__Data extract__:
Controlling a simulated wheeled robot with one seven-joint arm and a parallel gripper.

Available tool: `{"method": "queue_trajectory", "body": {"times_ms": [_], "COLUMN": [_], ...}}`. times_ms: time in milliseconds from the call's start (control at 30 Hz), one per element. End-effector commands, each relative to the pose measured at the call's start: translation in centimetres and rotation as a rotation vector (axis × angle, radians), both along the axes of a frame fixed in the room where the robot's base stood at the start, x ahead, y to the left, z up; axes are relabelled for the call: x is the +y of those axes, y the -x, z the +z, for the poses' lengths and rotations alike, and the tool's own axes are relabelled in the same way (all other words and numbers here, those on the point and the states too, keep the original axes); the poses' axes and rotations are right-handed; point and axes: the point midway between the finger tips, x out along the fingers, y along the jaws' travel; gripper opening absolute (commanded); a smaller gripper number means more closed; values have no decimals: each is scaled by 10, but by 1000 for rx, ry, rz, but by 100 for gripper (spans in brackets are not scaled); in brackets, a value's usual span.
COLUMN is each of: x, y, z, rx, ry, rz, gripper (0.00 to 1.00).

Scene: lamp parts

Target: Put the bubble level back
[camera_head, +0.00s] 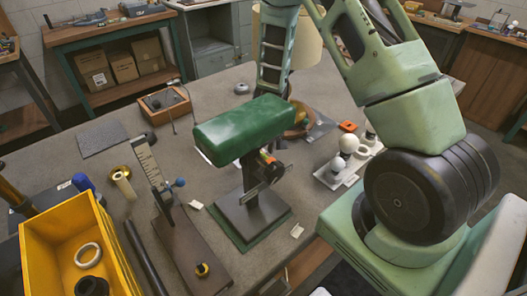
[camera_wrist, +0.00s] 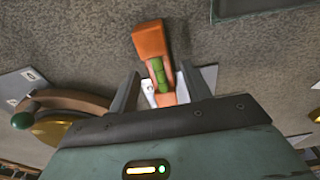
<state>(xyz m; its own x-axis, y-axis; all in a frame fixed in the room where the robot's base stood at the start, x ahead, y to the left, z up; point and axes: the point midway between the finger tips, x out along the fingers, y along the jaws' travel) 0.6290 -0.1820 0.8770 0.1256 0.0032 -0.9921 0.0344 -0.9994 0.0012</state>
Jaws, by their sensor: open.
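The bubble level (camera_wrist: 152,42) is an orange bar with a green vial. In the wrist view it lies lengthwise between my fingers, its orange far end beyond the tips. My gripper (camera_wrist: 158,76) is open, one finger on each side of the level. Whether a finger touches it, I cannot tell. In the head view a small orange and green patch, which looks like the level (camera_head: 268,158), shows under the glossy green lamp shade (camera_head: 240,125). My gripper is mostly hidden behind that shade there.
The lamp's dark square base (camera_head: 250,218) stands in front. A brass and wood piece (camera_wrist: 65,128) with a green knob lies at left in the wrist view. A yellow bin (camera_head: 62,225), a brown board with an upright scale (camera_head: 185,245) and a white tray (camera_head: 335,178) stand around.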

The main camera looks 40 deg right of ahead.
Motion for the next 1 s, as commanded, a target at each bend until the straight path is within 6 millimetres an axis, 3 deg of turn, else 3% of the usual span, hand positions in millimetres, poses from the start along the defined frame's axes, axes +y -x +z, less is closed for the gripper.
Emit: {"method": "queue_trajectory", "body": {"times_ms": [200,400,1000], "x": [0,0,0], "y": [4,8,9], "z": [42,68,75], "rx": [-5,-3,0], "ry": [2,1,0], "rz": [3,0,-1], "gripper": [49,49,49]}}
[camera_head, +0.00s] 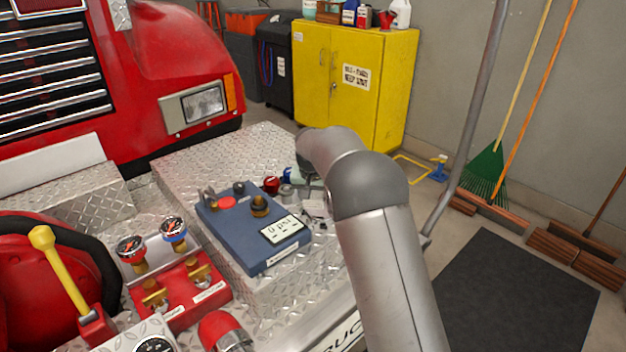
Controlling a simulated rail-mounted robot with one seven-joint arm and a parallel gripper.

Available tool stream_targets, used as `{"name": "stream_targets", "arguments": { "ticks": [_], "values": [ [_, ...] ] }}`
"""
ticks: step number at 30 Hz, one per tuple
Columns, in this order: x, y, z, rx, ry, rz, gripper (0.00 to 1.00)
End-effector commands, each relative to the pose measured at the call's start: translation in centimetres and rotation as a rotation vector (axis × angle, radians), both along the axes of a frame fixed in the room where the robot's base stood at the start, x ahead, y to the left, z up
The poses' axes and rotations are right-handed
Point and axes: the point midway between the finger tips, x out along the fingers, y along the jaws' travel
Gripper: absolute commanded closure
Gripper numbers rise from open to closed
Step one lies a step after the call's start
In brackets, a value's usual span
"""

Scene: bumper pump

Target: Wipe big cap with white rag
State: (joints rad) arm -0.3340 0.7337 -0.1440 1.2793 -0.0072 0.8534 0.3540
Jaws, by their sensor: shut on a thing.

__What to do__:
Return every line from the records above that holds the word "step".

__Result for this task__:
ticks: step number at 30 Hz, one per tuple
Step one lies a step after the call's start

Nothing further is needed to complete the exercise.